● Task statement: Transcribe the listing exactly, leaving out every picture.

● Collected material:
╭──
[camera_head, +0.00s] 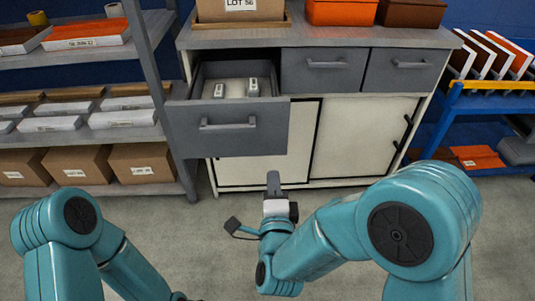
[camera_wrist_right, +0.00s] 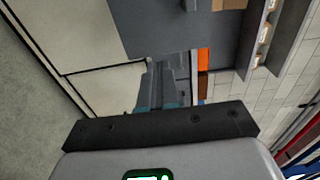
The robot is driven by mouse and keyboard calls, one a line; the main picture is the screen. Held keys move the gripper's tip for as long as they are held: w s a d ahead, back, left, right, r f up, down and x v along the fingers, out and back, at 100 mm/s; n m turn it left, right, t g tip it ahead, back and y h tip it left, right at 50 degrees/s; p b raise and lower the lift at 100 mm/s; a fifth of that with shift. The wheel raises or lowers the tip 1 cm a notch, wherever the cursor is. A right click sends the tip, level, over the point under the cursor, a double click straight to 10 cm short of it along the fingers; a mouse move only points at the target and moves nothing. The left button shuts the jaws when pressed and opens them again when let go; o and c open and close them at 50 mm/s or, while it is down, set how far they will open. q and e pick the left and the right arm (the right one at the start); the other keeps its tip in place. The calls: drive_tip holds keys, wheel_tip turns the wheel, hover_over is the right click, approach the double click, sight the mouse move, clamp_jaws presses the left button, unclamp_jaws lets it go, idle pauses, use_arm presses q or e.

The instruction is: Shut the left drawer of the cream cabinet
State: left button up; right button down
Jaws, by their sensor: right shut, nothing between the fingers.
╰──
● Solution to the problem:
[camera_head, +0.00s] 
[camera_wrist_right, +0.00s] 
The robot is driven by mouse and keyboard calls, one a line; the main picture is the screen. Held keys move the gripper's tip for as long as they are held: w s a d ahead, back, left, right, r f up, down and x v along the fingers, out and back, at 100 mm/s; n m turn it left, right, t g tip it ahead, back and y h tip it left, right at 50 degrees/s; p b raise and lower the lift at 100 mm/s; a fifth of that with shift. The wheel raises or lowers the tip 1 cm a notch, wherever the cursor is. A right click sends the tip, level, over the point under the cursor, a double click straight to 10 cm short of it along the fingers; a mouse move only points at the target and moves nothing. The left button shuts the jaws when pressed and opens them again when let go; o and c open and close them at 50 mm/s or, while it is down, set how far they will open. q and e pick the left and the right arm (the right one at the start); the other keeps its tip in place. The calls: drive_tip holds keys, wheel_tip turns the wheel, hover_over is the right click, approach the double click, sight the mouse move, clamp_jaws presses the left button, unclamp_jaws lets it go, idle pauses, use_arm presses q or e.

The instruction is: Shut the left drawer of the cream cabinet
State: left button up; right button down
Jaws, by their sensor: right shut, nothing between the fingers.

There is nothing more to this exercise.